▸ **Short task**: Each line that follows should be printed again exactly as it stands.

▸ **Given information**:
::::::::
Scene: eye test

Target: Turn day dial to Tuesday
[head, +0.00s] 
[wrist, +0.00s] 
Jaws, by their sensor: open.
::::::::
▸ **Written answer**:
Scene: eye test

Target: Turn day dial to Tuesday
[head, +0.00s] 
[wrist, +0.00s] 
Jaws, by their sensor: open.

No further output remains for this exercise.